- [STORED DATA]:

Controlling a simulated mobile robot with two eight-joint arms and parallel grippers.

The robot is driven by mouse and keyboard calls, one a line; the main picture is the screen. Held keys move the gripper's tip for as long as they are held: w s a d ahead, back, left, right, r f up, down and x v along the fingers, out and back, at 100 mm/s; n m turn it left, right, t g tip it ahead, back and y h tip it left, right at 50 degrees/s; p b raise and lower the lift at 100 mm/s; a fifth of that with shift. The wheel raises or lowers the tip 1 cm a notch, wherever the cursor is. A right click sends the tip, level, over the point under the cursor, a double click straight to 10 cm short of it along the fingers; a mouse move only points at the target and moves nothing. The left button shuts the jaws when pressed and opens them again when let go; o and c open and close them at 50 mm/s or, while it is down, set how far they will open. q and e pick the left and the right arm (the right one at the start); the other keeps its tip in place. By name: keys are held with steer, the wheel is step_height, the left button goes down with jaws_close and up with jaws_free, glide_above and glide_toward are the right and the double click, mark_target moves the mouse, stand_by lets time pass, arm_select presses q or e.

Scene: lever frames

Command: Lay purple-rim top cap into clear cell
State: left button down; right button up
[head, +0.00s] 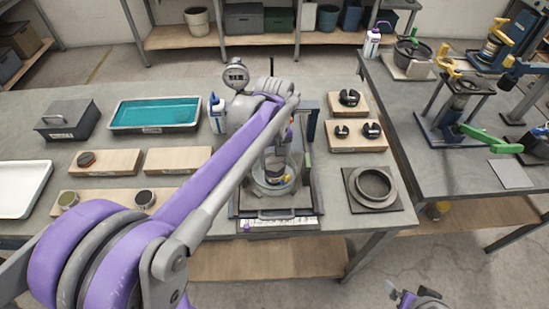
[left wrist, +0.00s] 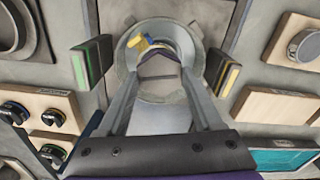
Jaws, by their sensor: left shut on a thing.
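The clear cell (head: 258,186) is a see-through round cup on the press stand in the middle of the near table. It shows as a pale ring in the left wrist view (left wrist: 122,62). My left gripper (head: 277,163) is directly above the cell, pointing down. In the left wrist view its fingers (left wrist: 160,74) are shut on a round grey piece with a dark purplish rim, the top cap (left wrist: 160,66). The cap is at the cell's mouth; I cannot tell whether it touches. Something yellow and dark shows in the cell. My right gripper (head: 418,297) is partly seen at the lower right.
Posts of the stand (head: 306,125) rise close beside the gripper. Wooden blocks with black parts (head: 357,131) and a grey ring on a plate (head: 373,187) lie right. Wooden boards (head: 178,160), a teal tray (head: 155,113) and a grey box (head: 68,119) lie left.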

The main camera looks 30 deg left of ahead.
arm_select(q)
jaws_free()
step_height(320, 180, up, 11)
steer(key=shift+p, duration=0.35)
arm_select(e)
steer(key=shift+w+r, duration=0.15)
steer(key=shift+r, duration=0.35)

- [WHAT YOU SHOULD DO]: Start at the line with "Command: Lay purple-rim", stop at the line with "[left wrist, +0.00s]", both lines included, and repeat that span exactly without its pictures.

- [ANSWER TO THE PROBLEM]:
Command: Lay purple-rim top cap into clear cell
State: left button down; right button up
[head, +0.00s] 
[left wrist, +0.00s] 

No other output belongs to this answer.